Testing the Roboflow Universe Model

Now that we have the results from the Rekognition model, we can run the same evaluation with our specialized model from Roboflow Universe. 

Entering the Roboflow API key, we can load in the model from Universe. Similar to the process with Rekognition, we can also set up a callback function for testing with Supervision. 

def callback(np_image):
 image = cv2.cvtColor(np_image, cv2.COLOR_RGB2BGR)


 result = model.predict(image, confidence=45, overlap=50).json()
 sv_result = sv.Detections.from_inference(result)


 return sv_result

Conducting the evaluation, we get a result of 65.92%, an improvement of 6.87% from the Rekognition model.

Person Detection Comparison

Getting results of 65.92% with Universe and 59.05% in Rekognition, we sought to test other popular use cases of computer vision.
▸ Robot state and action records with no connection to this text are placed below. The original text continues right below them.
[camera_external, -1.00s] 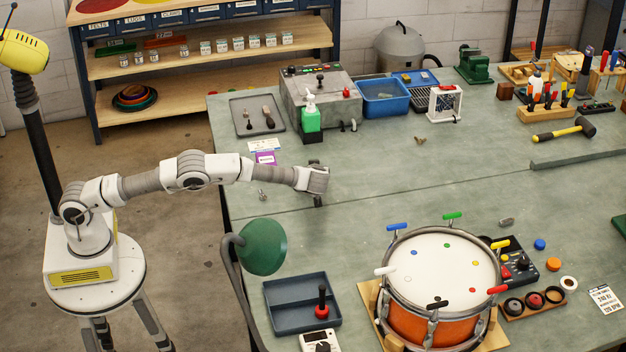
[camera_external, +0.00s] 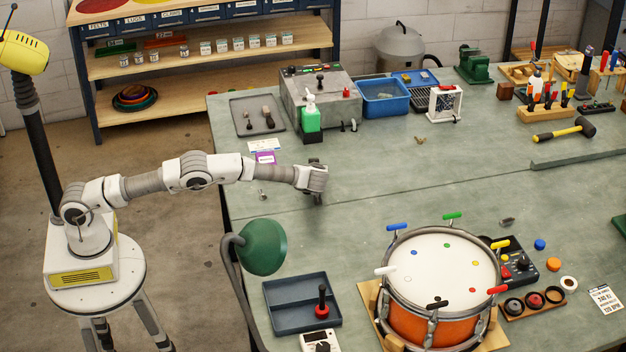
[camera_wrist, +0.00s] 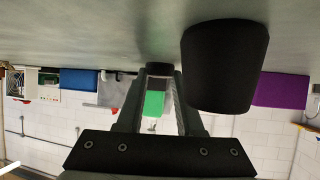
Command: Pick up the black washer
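My gripper (camera_wrist: 161,75) reaches low over the bench in the wrist view, which is upside down, with its two fingers apart. A small dark rounded piece (camera_wrist: 159,69) shows between the fingertips. I cannot tell whether it is the black washer or whether the fingers touch it. A large black tapered piece (camera_wrist: 226,65) is close to the camera, beside the right finger; what it is stays unclear. In the external view my gripper (camera_external: 317,196) is over the left part of the bench, and its wrist hides the fingertips and any washer there.
The green lamp (camera_external: 263,247), blue-grey tray (camera_external: 290,316) and drum (camera_external: 441,270) are nearer the front. The bench (camera_external: 390,185) right of my gripper is clear.

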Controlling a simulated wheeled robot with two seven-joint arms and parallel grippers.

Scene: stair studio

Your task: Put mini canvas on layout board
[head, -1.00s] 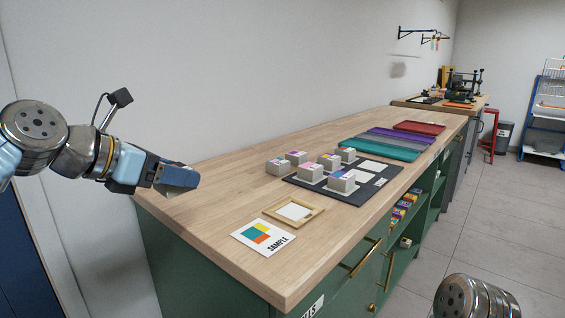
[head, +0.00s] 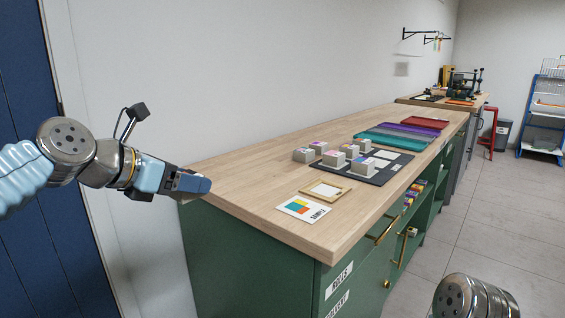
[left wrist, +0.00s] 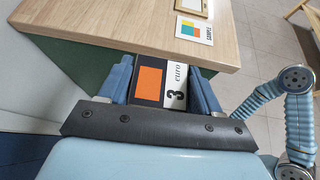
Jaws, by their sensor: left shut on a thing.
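My left gripper (head: 195,185) is beyond the near left corner of the worktop in the head view. In the left wrist view its blue fingers (left wrist: 155,80) are shut on a flat-faced thing, apparently a mini canvas (left wrist: 150,83), with an orange square, black surround and white "3 euro" strip. It is hardly visible in the head view. The layout board (head: 399,161) is a dark mat with pale spots on the worktop. My right gripper is out of view.
The wooden worktop (head: 250,170) has free room at its near left. A small wooden frame (head: 344,196) and a SAMPLE card (head: 290,209) lie near the front corner. The green cabinet (head: 260,260) is below.
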Having previously compared Google Cloud Vision’s generic object detection API using a person detection use-case, we decided to conduct an evaluation of Amazon Rekognition against the previous results.
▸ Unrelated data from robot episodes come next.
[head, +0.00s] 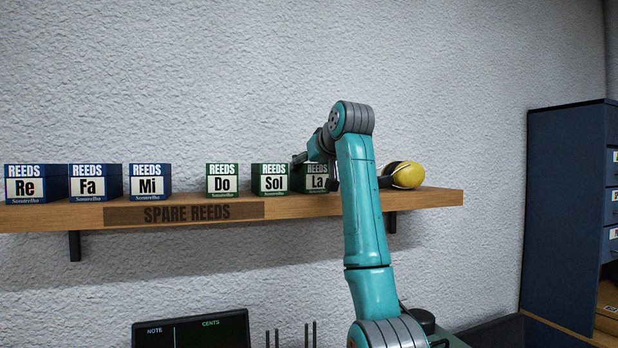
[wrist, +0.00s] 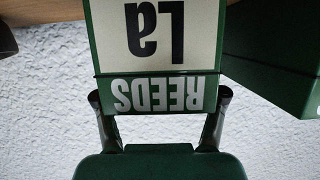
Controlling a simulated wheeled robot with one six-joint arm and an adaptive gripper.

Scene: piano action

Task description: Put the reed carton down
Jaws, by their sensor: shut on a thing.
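The green reed carton marked La (head: 317,178) is at the right of the carton row, level with its neighbours over the shelf (head: 430,197). My gripper (head: 315,169) is shut on it, one finger on each side. In the wrist view the La carton (wrist: 155,45) appears upside down between the fingers of my gripper (wrist: 160,104). Its label faces the camera. I cannot tell whether its base touches the shelf; my arm hides part of its right side.
The Sol carton (head: 270,179) is close on the left, also at right in the wrist view (wrist: 275,50). Do (head: 222,179), Mi (head: 150,182), Fa (head: 92,183) and Re (head: 32,184) stand further left. A yellow-and-black object (head: 408,175) lies to the right. A blue cabinet (head: 565,210) stands far right.

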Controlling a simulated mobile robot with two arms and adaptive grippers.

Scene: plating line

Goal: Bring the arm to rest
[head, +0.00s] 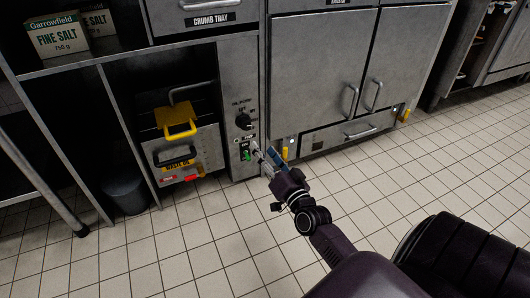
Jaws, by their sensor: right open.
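My right gripper (266,152) is in the middle of the head view, at the end of a dark arm that comes in from the lower right. It is open and nothing shows between its fingers. Its fingertips appear in front of the right edge of a metal control panel (240,80), close to a green-lit switch (245,153). I cannot tell whether they touch the panel. My left gripper is not in view.
A black knob (243,121) sits above the switch. Left of the panel are a yellow-handled unit (177,121) and a dark bin (125,193). Steel cabinet doors (320,65) stand behind the gripper. The tiled floor (210,250) is clear in front.

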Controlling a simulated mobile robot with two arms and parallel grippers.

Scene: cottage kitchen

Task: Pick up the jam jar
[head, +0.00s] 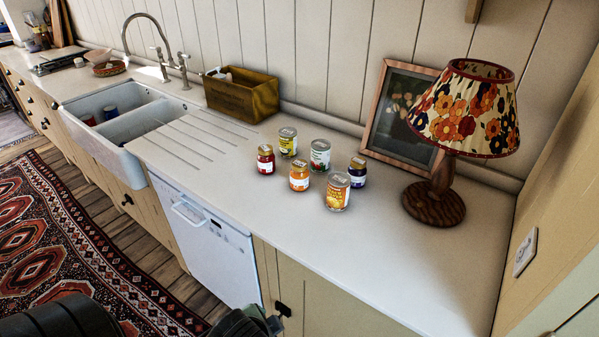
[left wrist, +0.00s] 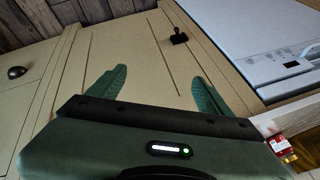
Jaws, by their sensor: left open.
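A red item with a white label (left wrist: 280,145), likely the red jar, shows at the lower right of the left wrist view. My left gripper (left wrist: 160,78) is open and empty, in front of the cream cabinet doors. In the head view only a dark green part of it shows at the bottom edge, below the counter. My right gripper is not seen.
The front of the counter (head: 280,226) is clear.

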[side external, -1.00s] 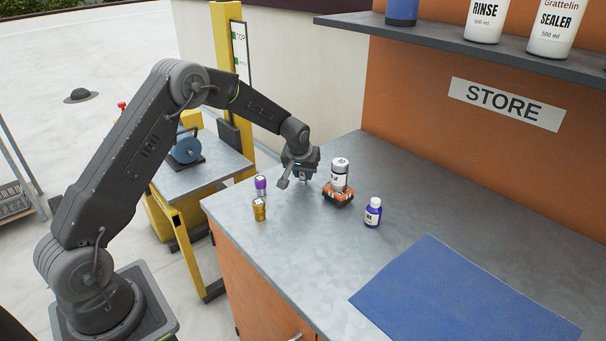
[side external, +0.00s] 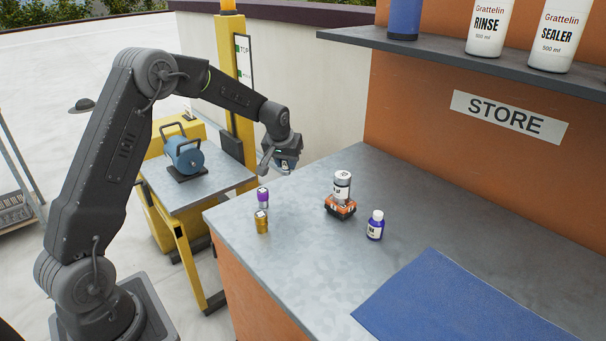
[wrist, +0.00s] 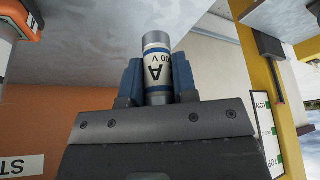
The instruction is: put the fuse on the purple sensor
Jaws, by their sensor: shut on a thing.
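The fuse (wrist: 157,67) is a white cylinder with silver ends, blue bands and a printed label, held between the blue fingers of my gripper (wrist: 157,85) in the wrist view. In the side view my gripper (side external: 284,166) is above the back left part of the counter, behind the purple sensor and raised; the fuse is hard to make out there. The purple sensor (side external: 263,198) is a small upright cylinder with a pale top, near the counter's left edge. Nothing is seen on its top.
A gold cylinder (side external: 262,222) stands just in front of the purple sensor. To the right, a white canister (side external: 342,186) stands on an orange and black block (side external: 340,207), with a blue bottle (side external: 375,226) beside it. A blue mat (side external: 450,310) lies front right.

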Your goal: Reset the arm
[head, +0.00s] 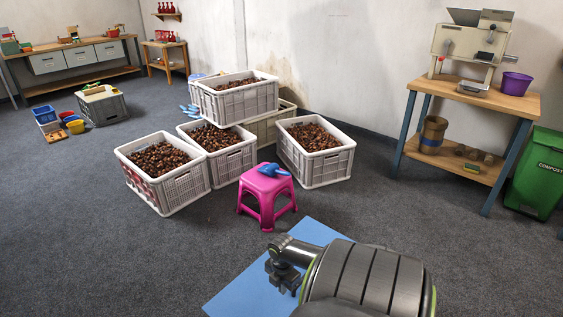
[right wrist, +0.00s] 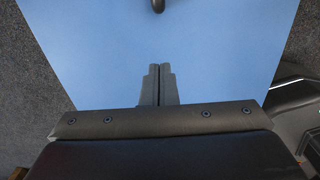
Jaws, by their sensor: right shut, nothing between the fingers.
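My right gripper (head: 283,279) is low at the bottom of the head view, over a blue mat or surface (head: 246,286). In the right wrist view, its two fingers (right wrist: 158,84) are together with nothing between them, and the blue surface (right wrist: 90,55) fills most of the space beyond them. A small dark rounded thing (right wrist: 158,5) shows at the top edge of that view; I cannot tell what it is. My left gripper is not in the head view.
Several crates of chestnuts (head: 183,190) stand mid-floor, one stacked higher. A pink stool (head: 266,186) with a blue item on top stands before them. A wooden bench (head: 460,98) with a machine (head: 470,42) and a green compost bin (head: 541,165) are right. Grey carpet (head: 70,220) is clear at left.
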Initially, we received results from Rekognition that were as low as 29%. In our limited experience, we found that Rekognition occasionally struggled with returning bounding box locations of some classes, while not others. To evaluate Rekognition against the other offerings as fairly as possible, we added the classes `Person`, `Man`, `Male` and `Female` to the class map, getting an improved result of 44.67%. 

Conclusion

The results of the testing suggest that a specialized trained model for a specific use-case can perform better. If detecting a single object reliably is of importance, a specialized model may be worth testing. With that said, we also recognize the benefit of models like AWS Rekognition and Google Cloud Vision in that they have the ability to detect an extremely large number of objects. It is important to consider the specific reason and environment for a computer vision and choose the best solution for your use case accordingly.